Kini, setelah 25 tahun usai Peristiwa Mei dan Reformasi 1998, coba kita ambil jeda sejenak. Kita manfaatkan momen penting ini untuk merenung sambil mempertanyakan kembali arah perjalanan bangsa. Apakah kita sudah melaju di atas rel perubahan yang benar? Jangan-jangan kita hanya jalan di tempat atau berputar-putar dengan problem yang serupa tanpa jalan keluar?
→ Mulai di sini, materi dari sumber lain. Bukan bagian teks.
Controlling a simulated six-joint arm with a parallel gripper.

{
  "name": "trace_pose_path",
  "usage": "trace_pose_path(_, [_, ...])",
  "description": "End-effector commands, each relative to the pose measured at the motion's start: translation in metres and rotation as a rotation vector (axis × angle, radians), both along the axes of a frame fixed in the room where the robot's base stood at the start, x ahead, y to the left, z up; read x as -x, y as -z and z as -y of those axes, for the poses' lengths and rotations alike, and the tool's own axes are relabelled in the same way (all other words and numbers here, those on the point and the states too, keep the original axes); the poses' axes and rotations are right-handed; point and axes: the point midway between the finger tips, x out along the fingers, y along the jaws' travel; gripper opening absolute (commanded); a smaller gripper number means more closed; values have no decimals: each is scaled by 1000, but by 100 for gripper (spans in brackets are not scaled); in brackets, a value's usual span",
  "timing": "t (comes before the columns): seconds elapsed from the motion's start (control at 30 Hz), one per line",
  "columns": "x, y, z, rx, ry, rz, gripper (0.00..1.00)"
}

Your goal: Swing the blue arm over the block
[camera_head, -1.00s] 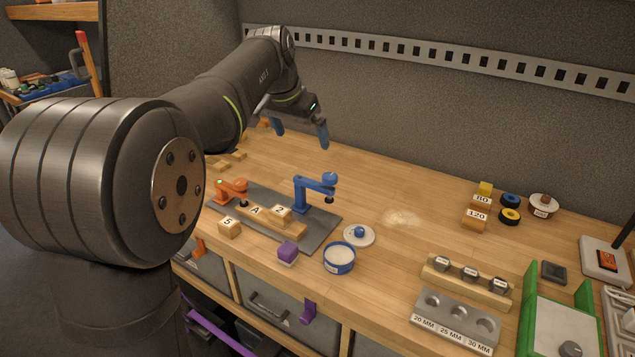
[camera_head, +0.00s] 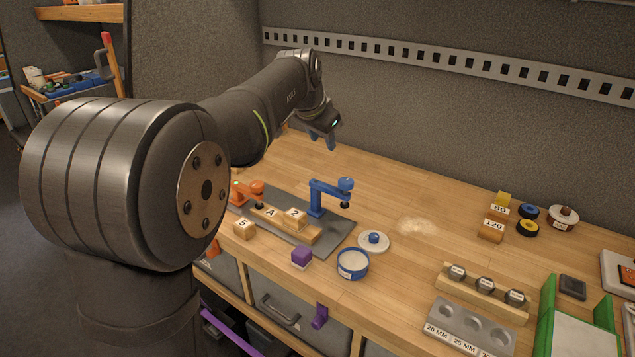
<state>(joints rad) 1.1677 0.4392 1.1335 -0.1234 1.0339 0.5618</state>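The blue arm (camera_head: 330,188) is a small swing clamp on a post on the grey plate (camera_head: 338,232). Its arm points right and ends in a round blue knob over a dark foot. A wooden bar (camera_head: 299,230) lies on the plate in front, with block A (camera_head: 269,213) marked at its left part and block 2 (camera_head: 294,217) on it. The orange arm (camera_head: 248,192) stands at the left end, its foot near the A. My gripper (camera_head: 322,141) is above and behind the blue arm, clear of it, with blue fingers pointing down. The finger gap is hard to see.
Labelled blocks, tape rolls and a gauge rack (camera_head: 470,328) stand to the right. The bench behind the blue arm is clear.

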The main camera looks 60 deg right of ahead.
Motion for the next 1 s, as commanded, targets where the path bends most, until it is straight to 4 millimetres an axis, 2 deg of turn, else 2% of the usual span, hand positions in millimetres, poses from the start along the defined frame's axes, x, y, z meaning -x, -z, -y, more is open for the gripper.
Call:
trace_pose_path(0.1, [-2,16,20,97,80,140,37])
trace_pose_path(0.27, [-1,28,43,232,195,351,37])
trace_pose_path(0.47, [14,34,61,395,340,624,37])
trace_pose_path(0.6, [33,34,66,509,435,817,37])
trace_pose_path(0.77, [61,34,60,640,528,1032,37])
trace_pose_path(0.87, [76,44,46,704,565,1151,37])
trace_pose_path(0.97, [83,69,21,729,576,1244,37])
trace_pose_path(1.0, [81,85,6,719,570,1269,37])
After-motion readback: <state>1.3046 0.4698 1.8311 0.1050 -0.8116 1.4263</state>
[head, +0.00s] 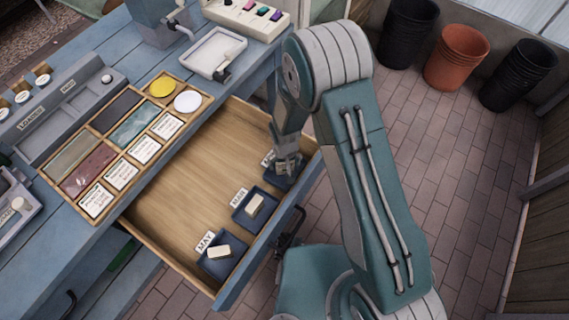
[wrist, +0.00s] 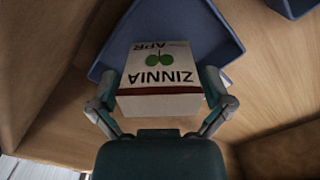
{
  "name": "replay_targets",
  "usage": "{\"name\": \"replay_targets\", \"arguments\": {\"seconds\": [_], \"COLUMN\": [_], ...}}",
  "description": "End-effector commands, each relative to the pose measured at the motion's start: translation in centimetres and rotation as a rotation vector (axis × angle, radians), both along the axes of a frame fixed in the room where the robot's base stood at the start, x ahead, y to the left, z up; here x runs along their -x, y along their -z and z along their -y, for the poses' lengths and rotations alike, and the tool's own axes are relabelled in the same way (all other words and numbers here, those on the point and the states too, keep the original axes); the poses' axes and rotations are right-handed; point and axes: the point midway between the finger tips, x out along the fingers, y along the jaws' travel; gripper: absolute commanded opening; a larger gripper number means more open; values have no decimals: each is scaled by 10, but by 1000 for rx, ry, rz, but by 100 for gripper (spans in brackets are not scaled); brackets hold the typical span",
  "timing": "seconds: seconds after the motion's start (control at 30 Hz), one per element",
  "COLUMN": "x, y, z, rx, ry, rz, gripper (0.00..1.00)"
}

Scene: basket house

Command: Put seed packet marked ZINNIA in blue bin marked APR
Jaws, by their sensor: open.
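The seed packet marked ZINNIA (wrist: 150,65), a white block with a green leaf print, also bears APR and reads upside down in the wrist view. It sits between the open fingers of my gripper (wrist: 160,100), in or just over a blue bin (wrist: 222,38). I cannot tell whether it rests on the bin's floor. In the head view my gripper (head: 287,165) points down into the blue bin (head: 281,185) at the drawer's far right end. That bin's label (head: 267,158) is mostly hidden by my gripper.
The open wooden drawer (head: 185,180) also holds a middle blue bin (head: 243,216) and a blue bin marked MAY (head: 212,268), each with a pale packet. A wooden tray (head: 128,105) with cards stands on the blue bench. The drawer's left part is clear.

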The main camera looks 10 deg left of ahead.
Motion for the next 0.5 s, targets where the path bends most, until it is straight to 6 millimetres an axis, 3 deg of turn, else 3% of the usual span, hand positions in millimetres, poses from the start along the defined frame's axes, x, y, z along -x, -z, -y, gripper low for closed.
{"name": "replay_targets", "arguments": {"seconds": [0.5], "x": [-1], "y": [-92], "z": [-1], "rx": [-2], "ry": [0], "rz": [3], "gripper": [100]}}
Atau malah kita telah melenceng dari spirit reformasi?
Dalam konteks ini, Bentara Budaya menggelar pameran yang mengangkat tema 25 tahun Peristiwa Mei dan Reformasi 1998. Pameran berlangsung secara pararel di Jakarta dan Yogyakarta sekaligus.
Di Bentara Budaya Jakarta, dihelat Pameran “Indonesia Kini, 25 tahun Peristiwa Mei 98”, 19-29 Mei 2023. Kegiatan diikuti 47 peserta terpilih dalam program “open call drawing” serta 12 seniman undangan. Dipajang juga arsip koran dan sejumlah foto jepretan wartawan dan fotografer Harian Kompas yang merekam detik-detik peristiwa bersejarah 25 tahun silam.
Saat bersamaan, di Bentara Budaya Yogyakarta, juga dihelat pameran Pameran “Kita Berteman Sudah Lama”, 20- 25 Mei 2023. Sebanyak 100 seniman dan perupa berpartisipasi untuk mengenang 25 tahun Reformasi 1998. Kreasi para seniman itu menampilkan beragam bentuk ekspresi seni rupa yang unik.
Terima kasih kepada para seniman yang berpartisipasi dalam pameran di Bentara Jakarta dan Yogyakarta. Penghargaan kepada semua pihak yang turut serta menyokong kegiatan ini. Salut buat tim Bentara yang berjibaku mewujudkan program ini sehingga berjalan lancar.